STATED TASK
Count the lines in the entries below that include the word "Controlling". Give nothing but the number.
- - - -
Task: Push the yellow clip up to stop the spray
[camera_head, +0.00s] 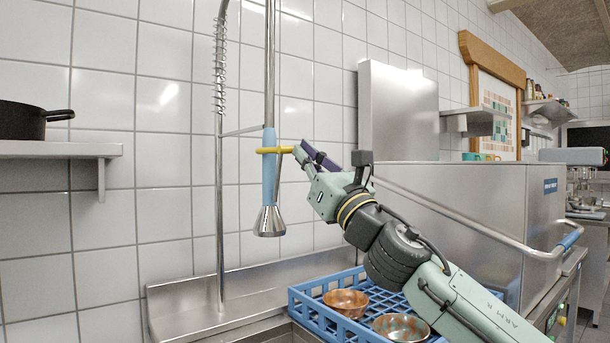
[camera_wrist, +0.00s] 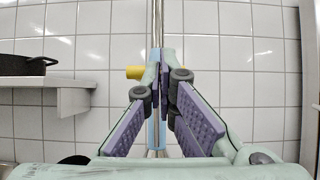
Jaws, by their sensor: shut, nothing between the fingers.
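The yellow clip (camera_head: 274,150) crosses the blue handle (camera_head: 269,178) of the hanging spray head (camera_head: 269,221) in the head view. It looks roughly level there. In the wrist view the yellow clip (camera_wrist: 135,72) shows to the left of the fingers; its middle is hidden behind them. My gripper (camera_head: 301,150) is shut and empty, with its tips at the right end of the clip. Whether they touch it I cannot tell. In the wrist view my gripper (camera_wrist: 160,66) covers much of the blue handle. No water shows at the nozzle.
A blue rack (camera_head: 309,310) with two metal bowls (camera_head: 346,302) stands below my arm. A steel hose pipe (camera_head: 220,200) stands left of the spray head. A shelf with a black pot (camera_head: 25,122) is at the left. A steel machine (camera_head: 470,195) is at the right.

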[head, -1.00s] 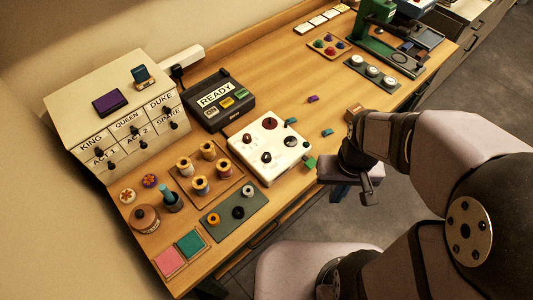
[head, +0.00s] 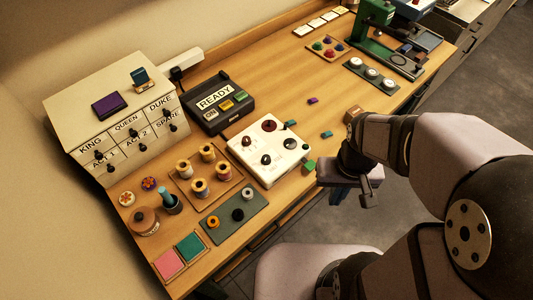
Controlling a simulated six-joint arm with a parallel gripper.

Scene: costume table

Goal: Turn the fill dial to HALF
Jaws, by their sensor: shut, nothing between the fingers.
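A white control panel (head: 256,140) lies on the table's front half. It carries a dark red round knob (head: 269,125), a black knob (head: 266,159) and a dark round part (head: 290,144). The panel's lettering is too small to read, so I cannot tell which one is the fill dial or where it points. My gripper (head: 368,199) hangs down to the right of the panel, beyond the table's front edge and clear of the panel. It is shut and empty; its fingertips are small and dark in this view.
A black READY box (head: 220,118) stands behind the panel, left of it a drawer cabinet (head: 75,130). A spool tray (head: 231,185) and a grey mat (head: 247,212) lie nearby.

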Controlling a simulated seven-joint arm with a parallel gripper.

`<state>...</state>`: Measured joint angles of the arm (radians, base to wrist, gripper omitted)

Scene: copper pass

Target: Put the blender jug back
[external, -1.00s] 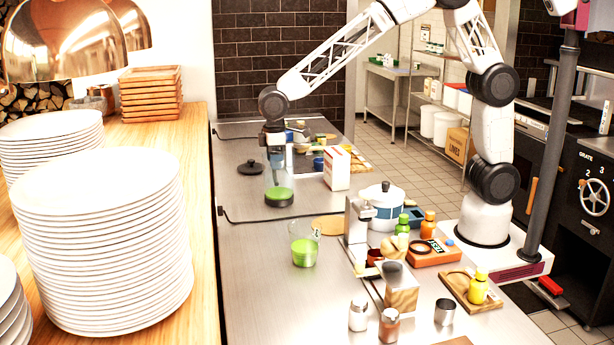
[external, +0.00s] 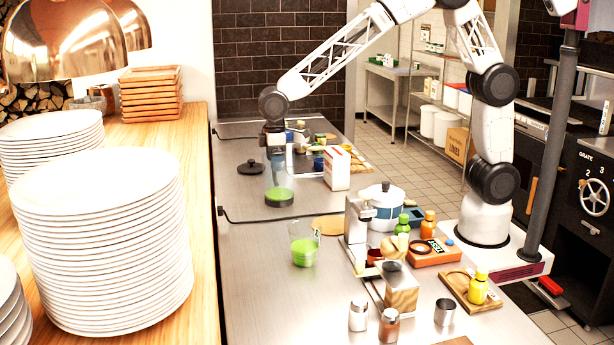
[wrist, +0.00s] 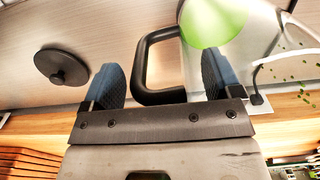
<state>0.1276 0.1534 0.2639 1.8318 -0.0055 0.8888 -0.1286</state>
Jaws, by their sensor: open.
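The blender jug (external: 278,180) is a clear vessel with green contents, standing on the far part of the steel counter in the external view. In the wrist view its green contents (wrist: 213,22) show at the top, and its dark handle (wrist: 143,68) reaches down between my fingers. My gripper (wrist: 160,65) is open, one blue finger on each side of the handle, not closed on it. In the external view my gripper (external: 275,148) is just above or behind the jug; its fingertips are hard to make out. A round black lid (external: 250,168) lies left of the jug, also in the wrist view (wrist: 62,67).
A clear measuring jug with green liquid (external: 304,250) stands nearer. A white-red carton (external: 337,168), a blue-white pot (external: 384,207) and an orange box with a dark ring (external: 434,256) stand to the right. Plate stacks (external: 100,240) fill the left wooden counter.

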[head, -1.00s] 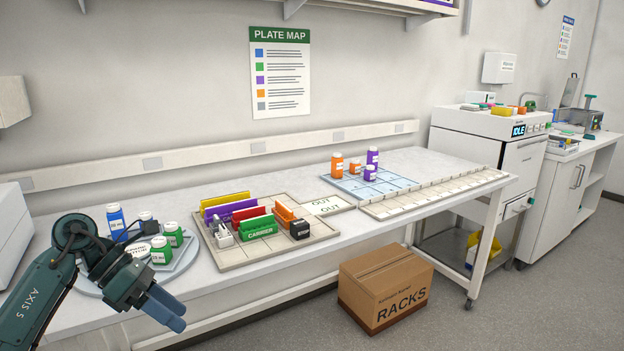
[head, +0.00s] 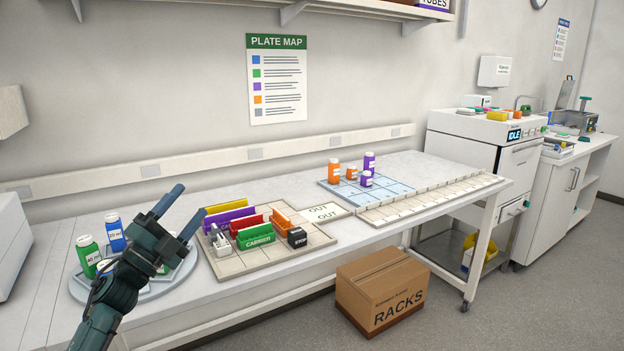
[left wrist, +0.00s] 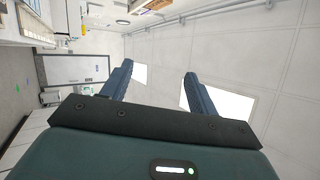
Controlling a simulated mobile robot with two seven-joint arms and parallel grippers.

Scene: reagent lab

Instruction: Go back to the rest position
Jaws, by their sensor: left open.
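My left gripper (head: 184,214) is raised in front of the round tray at the left end of the bench, its two blue fingers apart and pointing up and right. In the left wrist view the fingers (left wrist: 155,90) are spread with nothing between them, facing the ceiling and far room. My right gripper is not in view.
The round grey tray (head: 80,292) holds a green bottle (head: 89,256) and a blue bottle (head: 115,233); my arm hides part of it. A carrier board (head: 232,270) with coloured racks lies to its right. A blue grid mat (head: 398,183) holds orange and purple bottles. A box (head: 383,291) stands on the floor.
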- - - -
SOLUTION FOR THIS PROBLEM
3